March and April were the end of summer and I had loved
spending them up in the warm north. But I was about to make a pretty big change, and
not one that a lot of New Zealanders would have done. I knew this from the
strange looks I kept getting when I told people I was going to be spending May
and June down in Invercargill. Really really strange looks… generally followed
with questions like, “You do know that it is going to be winter while you are
there right?” And “Did you look at a map before you agreed to that housesit?”

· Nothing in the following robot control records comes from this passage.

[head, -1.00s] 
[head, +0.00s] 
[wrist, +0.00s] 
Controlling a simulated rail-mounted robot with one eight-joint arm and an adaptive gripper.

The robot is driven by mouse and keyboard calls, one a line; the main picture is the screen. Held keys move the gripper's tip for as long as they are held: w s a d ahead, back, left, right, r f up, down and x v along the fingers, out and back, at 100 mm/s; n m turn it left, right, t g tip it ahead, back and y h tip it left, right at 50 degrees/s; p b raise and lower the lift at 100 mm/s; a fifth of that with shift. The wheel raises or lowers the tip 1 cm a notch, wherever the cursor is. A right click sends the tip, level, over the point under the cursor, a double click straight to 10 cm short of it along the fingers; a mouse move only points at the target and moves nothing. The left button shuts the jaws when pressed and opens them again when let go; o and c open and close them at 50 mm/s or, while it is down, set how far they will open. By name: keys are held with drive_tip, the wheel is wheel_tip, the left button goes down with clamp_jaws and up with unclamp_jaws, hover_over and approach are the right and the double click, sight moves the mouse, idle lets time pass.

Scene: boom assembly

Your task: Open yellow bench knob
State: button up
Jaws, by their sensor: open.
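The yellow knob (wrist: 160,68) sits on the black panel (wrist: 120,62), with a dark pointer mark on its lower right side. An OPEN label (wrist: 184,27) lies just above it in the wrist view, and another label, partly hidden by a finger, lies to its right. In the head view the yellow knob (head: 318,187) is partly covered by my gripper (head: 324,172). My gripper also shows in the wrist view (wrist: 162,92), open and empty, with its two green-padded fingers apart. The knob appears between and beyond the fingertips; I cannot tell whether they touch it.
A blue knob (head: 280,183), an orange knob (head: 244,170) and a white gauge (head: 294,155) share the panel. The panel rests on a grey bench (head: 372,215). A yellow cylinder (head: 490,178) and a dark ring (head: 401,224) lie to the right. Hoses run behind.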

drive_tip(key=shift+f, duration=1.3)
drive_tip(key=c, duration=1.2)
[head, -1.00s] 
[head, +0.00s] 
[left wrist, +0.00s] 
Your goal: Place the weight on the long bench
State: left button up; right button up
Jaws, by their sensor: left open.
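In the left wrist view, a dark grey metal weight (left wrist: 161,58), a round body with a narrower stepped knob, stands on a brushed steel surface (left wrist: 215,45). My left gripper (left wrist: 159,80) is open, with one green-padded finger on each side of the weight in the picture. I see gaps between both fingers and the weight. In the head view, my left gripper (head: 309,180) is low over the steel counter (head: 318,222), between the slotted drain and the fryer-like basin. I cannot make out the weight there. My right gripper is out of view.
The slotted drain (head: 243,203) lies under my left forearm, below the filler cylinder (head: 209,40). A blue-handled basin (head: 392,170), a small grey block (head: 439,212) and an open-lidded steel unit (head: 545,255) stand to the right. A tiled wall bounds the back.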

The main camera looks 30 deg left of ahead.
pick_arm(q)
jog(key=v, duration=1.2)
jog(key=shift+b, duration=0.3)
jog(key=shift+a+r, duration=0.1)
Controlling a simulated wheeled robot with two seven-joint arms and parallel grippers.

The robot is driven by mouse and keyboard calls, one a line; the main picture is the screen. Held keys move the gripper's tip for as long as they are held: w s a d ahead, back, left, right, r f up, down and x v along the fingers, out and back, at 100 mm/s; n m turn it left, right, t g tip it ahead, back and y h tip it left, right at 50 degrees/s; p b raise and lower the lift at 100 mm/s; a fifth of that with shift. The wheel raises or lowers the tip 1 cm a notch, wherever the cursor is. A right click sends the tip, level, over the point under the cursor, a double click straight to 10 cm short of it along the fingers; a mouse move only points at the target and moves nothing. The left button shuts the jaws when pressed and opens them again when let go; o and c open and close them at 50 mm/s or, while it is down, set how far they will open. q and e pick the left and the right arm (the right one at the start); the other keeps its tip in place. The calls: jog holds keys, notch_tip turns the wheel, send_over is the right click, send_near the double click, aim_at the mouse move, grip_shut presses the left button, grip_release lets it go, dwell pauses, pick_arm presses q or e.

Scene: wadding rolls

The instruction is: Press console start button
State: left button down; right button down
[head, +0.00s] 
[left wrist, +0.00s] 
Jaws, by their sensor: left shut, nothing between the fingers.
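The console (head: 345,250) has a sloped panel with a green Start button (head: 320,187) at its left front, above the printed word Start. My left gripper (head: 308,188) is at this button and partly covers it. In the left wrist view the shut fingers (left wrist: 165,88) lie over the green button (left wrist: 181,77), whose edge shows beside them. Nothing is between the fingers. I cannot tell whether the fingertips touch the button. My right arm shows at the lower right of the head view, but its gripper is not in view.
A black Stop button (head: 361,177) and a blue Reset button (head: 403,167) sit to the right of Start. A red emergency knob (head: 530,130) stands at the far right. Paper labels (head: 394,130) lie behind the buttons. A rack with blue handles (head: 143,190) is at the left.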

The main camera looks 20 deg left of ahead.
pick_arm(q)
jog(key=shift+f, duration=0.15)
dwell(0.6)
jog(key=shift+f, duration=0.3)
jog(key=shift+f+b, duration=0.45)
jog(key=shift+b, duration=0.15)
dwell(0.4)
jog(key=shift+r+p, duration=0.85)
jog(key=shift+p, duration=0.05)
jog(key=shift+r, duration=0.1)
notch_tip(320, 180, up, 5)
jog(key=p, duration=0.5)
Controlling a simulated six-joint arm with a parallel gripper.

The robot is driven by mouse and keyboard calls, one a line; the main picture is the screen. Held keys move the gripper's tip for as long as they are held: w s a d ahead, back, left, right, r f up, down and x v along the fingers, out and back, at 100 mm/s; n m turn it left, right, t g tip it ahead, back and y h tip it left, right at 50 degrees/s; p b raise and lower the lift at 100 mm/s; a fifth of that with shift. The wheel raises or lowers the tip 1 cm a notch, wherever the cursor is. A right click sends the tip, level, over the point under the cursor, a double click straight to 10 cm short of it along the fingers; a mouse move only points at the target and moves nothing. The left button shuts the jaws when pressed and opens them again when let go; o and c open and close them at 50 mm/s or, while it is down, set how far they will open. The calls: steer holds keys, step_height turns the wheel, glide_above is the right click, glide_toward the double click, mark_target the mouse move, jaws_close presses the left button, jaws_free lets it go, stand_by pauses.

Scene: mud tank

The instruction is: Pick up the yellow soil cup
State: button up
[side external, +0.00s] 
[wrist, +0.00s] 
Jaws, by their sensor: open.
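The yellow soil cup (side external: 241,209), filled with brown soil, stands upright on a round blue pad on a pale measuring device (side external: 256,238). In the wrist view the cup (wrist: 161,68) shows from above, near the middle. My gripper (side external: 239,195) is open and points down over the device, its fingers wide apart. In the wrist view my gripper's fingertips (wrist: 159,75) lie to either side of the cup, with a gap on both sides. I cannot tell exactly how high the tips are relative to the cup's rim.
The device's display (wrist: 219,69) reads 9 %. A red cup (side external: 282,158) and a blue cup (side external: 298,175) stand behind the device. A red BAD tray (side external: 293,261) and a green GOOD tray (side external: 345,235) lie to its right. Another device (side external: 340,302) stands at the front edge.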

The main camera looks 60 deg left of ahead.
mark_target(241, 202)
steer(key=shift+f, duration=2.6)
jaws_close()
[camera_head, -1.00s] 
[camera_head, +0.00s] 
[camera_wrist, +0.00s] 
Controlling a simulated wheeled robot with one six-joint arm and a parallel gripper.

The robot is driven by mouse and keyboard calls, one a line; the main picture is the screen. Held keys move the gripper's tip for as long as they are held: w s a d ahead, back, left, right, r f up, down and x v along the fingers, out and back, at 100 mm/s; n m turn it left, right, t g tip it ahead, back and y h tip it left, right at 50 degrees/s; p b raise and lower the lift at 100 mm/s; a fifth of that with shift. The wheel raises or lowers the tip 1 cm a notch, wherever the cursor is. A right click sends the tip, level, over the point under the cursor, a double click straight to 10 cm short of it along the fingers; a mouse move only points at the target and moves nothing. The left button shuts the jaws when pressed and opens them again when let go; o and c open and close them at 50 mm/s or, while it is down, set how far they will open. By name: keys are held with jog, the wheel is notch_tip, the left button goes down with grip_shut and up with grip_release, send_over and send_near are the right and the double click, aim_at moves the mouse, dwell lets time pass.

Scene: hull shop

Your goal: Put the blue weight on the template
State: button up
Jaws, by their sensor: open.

Or “How much are they paying you?” I had to explain that before I had even
arrived in New Zealand I for some reason had decided that Stewart Island was a
place I had to visit. Invercargill was almost as close to the island as I could
get and when I saw the housesit listed there I jumped at the chance. It didn’t
hurt that it was a two month long housesit and that there were two cats to take
care of.
The first part of the trip was a bus down to Whangarei and luckily there were no road closures to delay us like when I had arrived. The trip was made rather interesting by a note passing local I met and ended up having dinner with while waiting for my night bus. We left Auckland at 7:30 and arrived in Wellington at the Railway Station at 6:30 in the morning. I can’t say I got a great amount of sleep but it wasn’t a bad way to cover a lot of ground and most of it was road I had already covered in my trip from Auckland to Palmerston North. As I was impatient for my morning coffee and my ferry ride over to the South Island I hauled my bags all the way over to the InterIslander terminal. That was a really long k! But thankfully I was able to check my luggage all the way through from Wellington’s ferry terminal to the rail station in Kaikoura. All that was left to do was enjoy crossing over.
The ferry ride takes about 3 hours but land is visible the entire time. The trip is 92 km by sea and starts in the Wellington Harbor. The trip then goes out into the Cook Strait.
The other company that provides ferry service across the Strait is Blue Bridge Ferries.
The second part of the trip was my favorite, the trip winds through the Tory Channel and into Queen Charlotte Sound.